2019 Ohio 5430
Ohio Ct. App.2019Background
- In 1926 James T. and Rose L. Logan conveyed surface rights but expressly reserved "all coal, gas, and oil" (the "Reservation").
- In 1941 James T. Logan executed a Mineral Deed conveying his reserved mineral interest to C.L. Ogle (the Ericksons are Ogle's heirs).
- The Morrisons acquired the surface title (1978 and later deeds) and each recorded deeds that repeated the Reservation language verbatim.
- In 2015 the Morrisons sued Logan heirs and a trial court declared the Logan severed mineral interest extinguished under Ohio's Marketable Title Act (MTA); the Logan heirs’ appeal was dismissed.
- In 2017 the Ericksons sued for declaratory relief and quiet title; the trial court granted judgment on the pleadings for the Ericksons, holding they owned the minerals and the Morrisons had no mineral interest.
- The Fifth District reversed as to the Reservation, holding the repeated Reservation was a general reference (not a specific identification) and the severed mineral interest was extinguished under the MTA; it also rejected Susan George's cross-appeal on res judicata grounds.
Issues
| Issue | Plaintiff's Argument (Ericksons) | Defendant's Argument (Morrisons / George) | Held |
|---|---|---|---|
| Whether the repeated Reservation in the chain of title preserved the severed mineral interest under R.C. 5301.49(A) | The Reservation is a specific identification of the mineral interest and thus preserved from extinguishment | The Reservation is a general reference that fails to identify who reserved or received the minerals (no names); therefore it does not preserve the interest | The Reservation is a general reference under Blackstone and does not specifically identify the recorded title transaction; the severed mineral interest was extinguished by the MTA |
| Whether Susan George’s denial of the 1941 mineral conveyance created a factual dispute defeating judgment on the pleadings | Title documents on the face of the pleadings establish the conveyance; prior 2015 final judgment extinguished Logan interests (res judicata) | George baldly denies the transfer and asserts a factual issue exists | Bare denial insufficient to defeat a Rule 12(C) motion; George is barred by res judicata from relitigating the extinguishment; her assignment is overruled |
Key Cases Cited
- Blackstone v. Moore, 122 N.E.3d 132 (Ohio 2018) (adopts three-part test for whether a recorded repetition is a sufficiently specific identification under the MTA)

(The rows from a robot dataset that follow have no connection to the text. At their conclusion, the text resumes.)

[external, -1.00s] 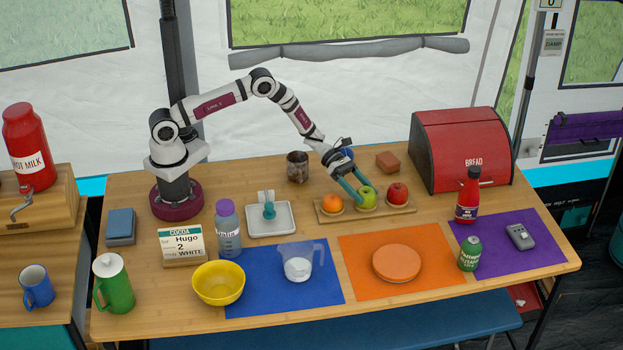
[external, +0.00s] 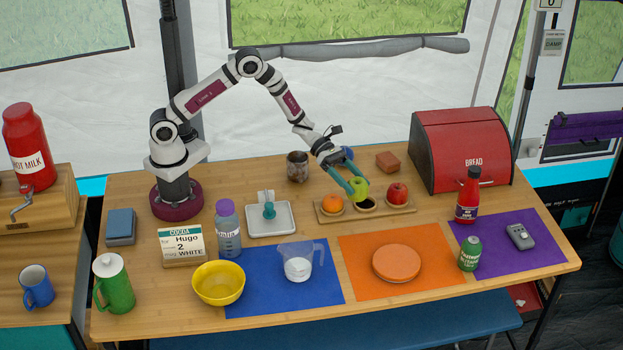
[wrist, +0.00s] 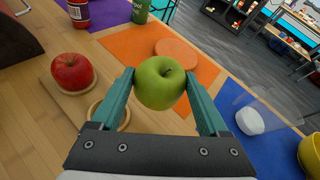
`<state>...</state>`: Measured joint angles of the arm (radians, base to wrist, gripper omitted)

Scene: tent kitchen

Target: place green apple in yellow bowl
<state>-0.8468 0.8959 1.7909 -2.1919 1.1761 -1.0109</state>
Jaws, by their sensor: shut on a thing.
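The green apple (external: 359,189) is held between the two teal fingers of my gripper (external: 355,190), a little above the wooden fruit tray (external: 347,214). In the wrist view the apple (wrist: 160,83) sits between the fingertips of my gripper (wrist: 158,84). The tray's middle hollow below it is empty and shows dark. The yellow bowl (external: 218,284) stands upright at the front left of the table and looks empty. Part of the bowl (wrist: 311,153) shows at the right edge of the wrist view.
An orange (external: 332,203) and a red apple (external: 397,193) sit in the tray's outer hollows. A clear measuring jug (external: 298,265) stands on the blue mat beside the bowl.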

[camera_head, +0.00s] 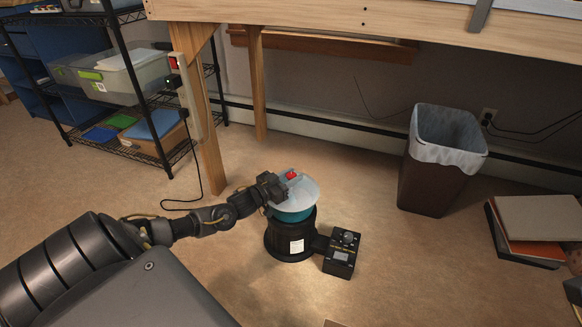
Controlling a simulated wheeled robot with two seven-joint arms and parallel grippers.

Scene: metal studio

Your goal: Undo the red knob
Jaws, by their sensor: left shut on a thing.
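The red knob (292,175) sits on top of a pale round lid (306,192). The lid tops a teal band on a dark cylindrical machine (291,237) on the floor, with a control box (342,253) at its right. My left gripper (284,181) reaches in from the left over the lid. It is shut at the red knob, and its fingers hide part of it. My right gripper is not in view.
A wooden workbench (370,22) spans the top, with a wooden leg (208,140) behind my left arm. A lined bin (440,165) stands at right, near stacked boards (540,218). Wire shelves (130,60) stand at left. Floor around the machine is mostly clear.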

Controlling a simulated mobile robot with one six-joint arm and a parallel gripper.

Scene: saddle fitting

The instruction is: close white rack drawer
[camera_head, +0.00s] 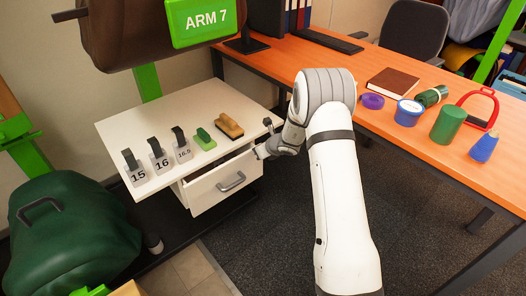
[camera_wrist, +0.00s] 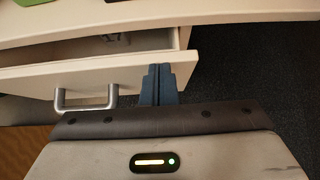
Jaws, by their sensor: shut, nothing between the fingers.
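The white rack drawer (camera_head: 222,183) is pulled partly out below the white rack top, with a grey bar handle (camera_head: 231,182) on its front. In the wrist view the drawer front (camera_wrist: 110,75) shows an open gap behind it, and the handle (camera_wrist: 86,99) is at the left. My gripper (camera_head: 262,151) is at the drawer's right end. In the wrist view my gripper's blue-grey fingers (camera_wrist: 158,84) are shut together, with nothing between them. They are at the right end of the drawer front; whether they touch it I cannot tell.
The white rack top (camera_head: 122,120) carries several numbered gauges, a green-handled brush (camera_head: 205,139) and a wooden brush (camera_head: 229,126). The orange desk (camera_head: 400,133) stands at right with several items. A brown saddle hangs above, and a green bag (camera_head: 70,235) stands at left.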

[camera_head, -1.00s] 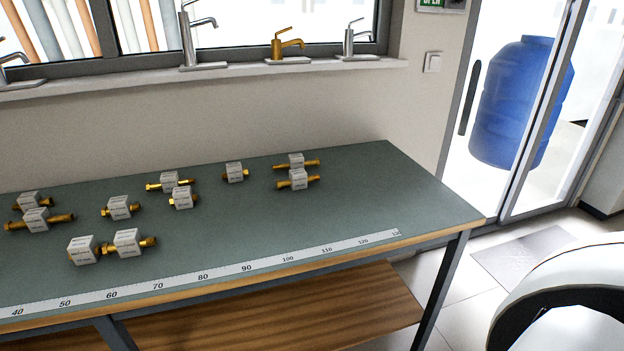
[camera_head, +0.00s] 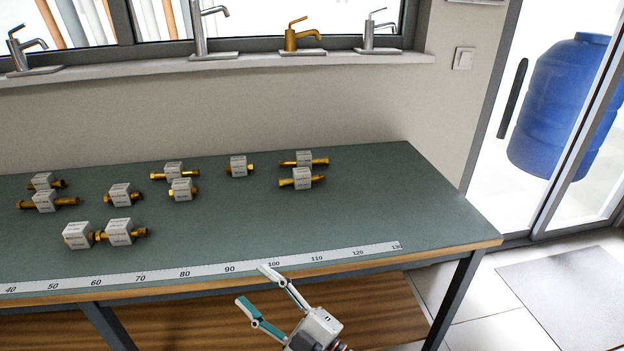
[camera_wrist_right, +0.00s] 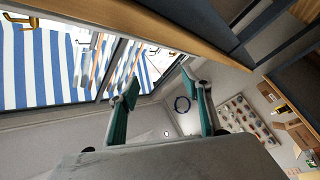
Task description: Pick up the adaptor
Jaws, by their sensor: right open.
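Several brass fittings with white label cubes lie on the green-grey bench top (camera_head: 380,200). The labels are too small to read, so I cannot tell which one is the adaptor. One pair (camera_head: 302,178) lies at the right of the group, a single fitting (camera_head: 239,166) left of it, and another pair (camera_head: 119,232) at the front left. My right gripper (camera_head: 254,284) is open and empty at the bench's front edge, apart from all fittings. Its two fingers (camera_wrist_right: 161,108) also show spread in the right wrist view, with nothing between them. My left gripper is out of view.
A white ruler strip (camera_head: 210,271) runs along the bench's front edge. A wooden lower shelf (camera_head: 380,305) lies beneath. Taps (camera_head: 303,38) stand on the windowsill behind. A blue tank (camera_head: 565,105) stands beyond the glass door. The right part of the bench top is clear.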

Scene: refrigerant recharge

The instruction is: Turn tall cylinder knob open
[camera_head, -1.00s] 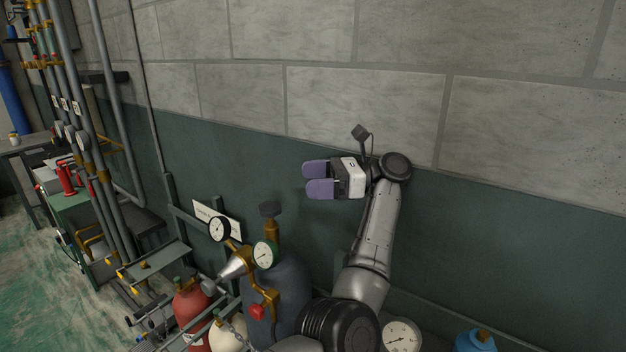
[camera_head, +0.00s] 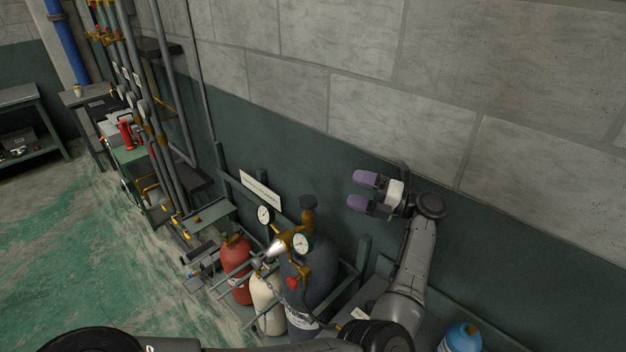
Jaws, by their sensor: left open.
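The tall cylinder (camera_head: 318,268) is dark grey and stands upright in a rack by the wall. Its dark knob (camera_head: 308,201) sits on a brass valve at its top. My left gripper (camera_head: 358,190) has two purple finger pads, spread apart with nothing between them. In the picture it is to the right of the knob and a little higher, pointing left and not touching it.
Two gauges (camera_head: 302,243) and brass fittings crowd the tall cylinder's front. A red cylinder (camera_head: 236,262) and a cream cylinder (camera_head: 266,302) stand to its left. A blue cylinder (camera_head: 461,337) stands at lower right. The green floor (camera_head: 90,265) at left is clear.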

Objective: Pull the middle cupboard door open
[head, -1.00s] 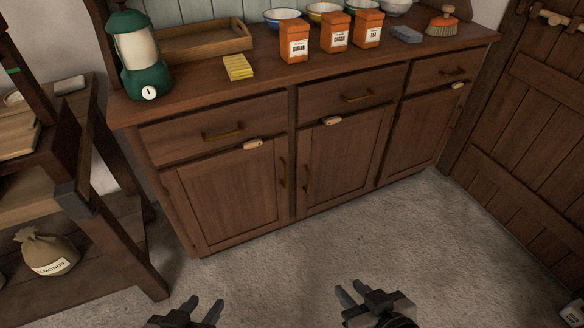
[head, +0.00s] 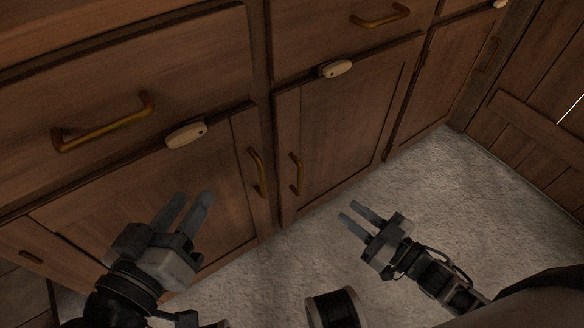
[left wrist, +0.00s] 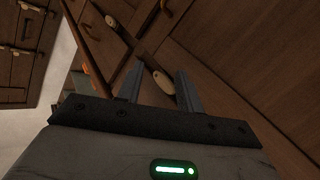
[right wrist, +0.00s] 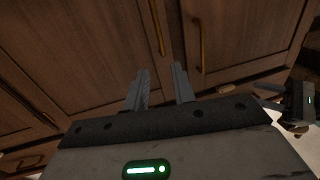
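The middle cupboard door (head: 345,125) is shut. Its brass upright handle (head: 296,174) is near its left edge, and a cream oval catch (head: 336,69) lies along its top edge. My right gripper (head: 350,211) is open and empty, below and right of that handle in the head view, apart from it. My left gripper (head: 194,200) is open and empty in front of the left cupboard door (head: 100,225). A cream catch (left wrist: 163,82) shows between its fingers in the left wrist view. Two upright handles show beyond the right gripper's fingers in the right wrist view.
The left door has its own brass handle (head: 257,172) close beside the middle one, and a cream catch (head: 186,134) at its top. Drawers with brass pulls (head: 105,125) sit above. Bare grey floor (head: 440,190) lies right of my right gripper. A plank door (head: 540,110) stands at right.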

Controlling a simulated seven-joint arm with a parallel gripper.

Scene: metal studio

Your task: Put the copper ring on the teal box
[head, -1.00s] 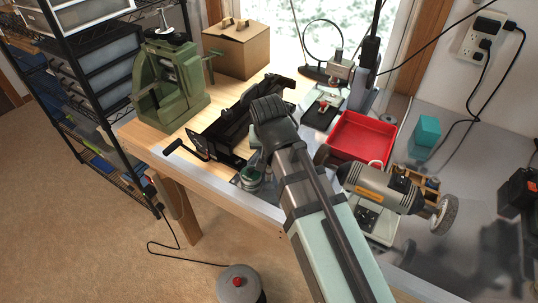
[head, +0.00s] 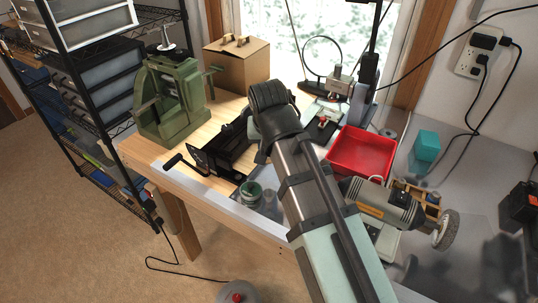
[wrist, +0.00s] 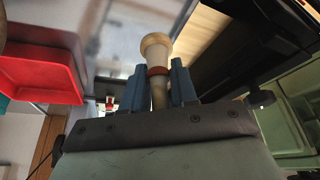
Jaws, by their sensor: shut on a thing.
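In the wrist view the copper ring (wrist: 157,70) is a narrow orange-brown band around a cream, knob-ended post (wrist: 156,45). It sits between the blue fingertips of my gripper (wrist: 158,82), which is shut on it. The post passes through the ring and reaches past the fingertips. In the head view my arm hides the gripper and ring. The teal box (head: 427,145) stands on the grey bench at the right, behind the grinder and right of the red tray. A sliver of teal shows at the left edge of the wrist view.
The red tray (head: 361,153) lies between my arm and the teal box. A bench grinder (head: 385,205) stands in front of them. A black tool (head: 222,150), a green machine (head: 172,100) and a cardboard box (head: 237,65) fill the left. Black cables hang by the wall outlet.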

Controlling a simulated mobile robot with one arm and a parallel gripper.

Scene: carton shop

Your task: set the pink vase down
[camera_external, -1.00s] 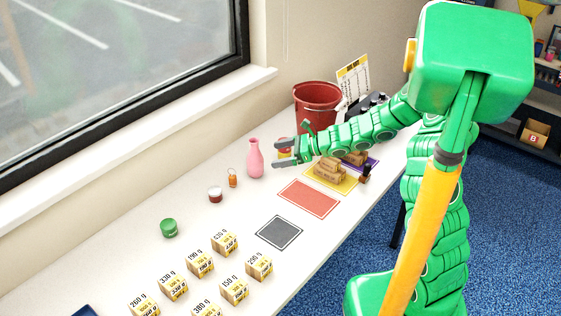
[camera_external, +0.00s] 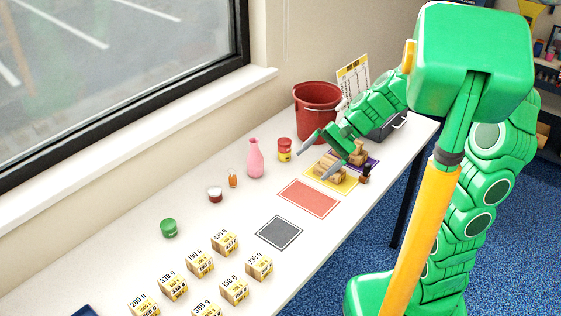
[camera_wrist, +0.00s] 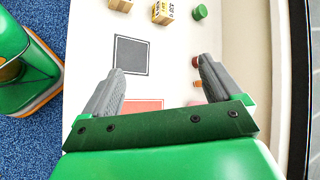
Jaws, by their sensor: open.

- Corban v. Chesapeake Expl., L.L.C., 76 N.E.3d 1089 (Ohio 2016) (describes MTA operation: severed mineral rights extinguished after 40 years absent a preserving event)
- Grava v. Parkman Twp., 653 N.E.2d 226 (Ohio 1995) (adopts transactional approach to res judicata/claim preclusion)
- Peterson v. Teodosio, 297 N.E.2d 113 (Ohio 1973) (Rule 12(C) presents only questions of law; review limited to pleadings)
- Ferreri v. The Plain Dealer Publ'g Co., 756 N.E.2d 712 (Ohio App. 2001) (standard of review for judgment on the pleadings same as Civ.R.12(B)(6))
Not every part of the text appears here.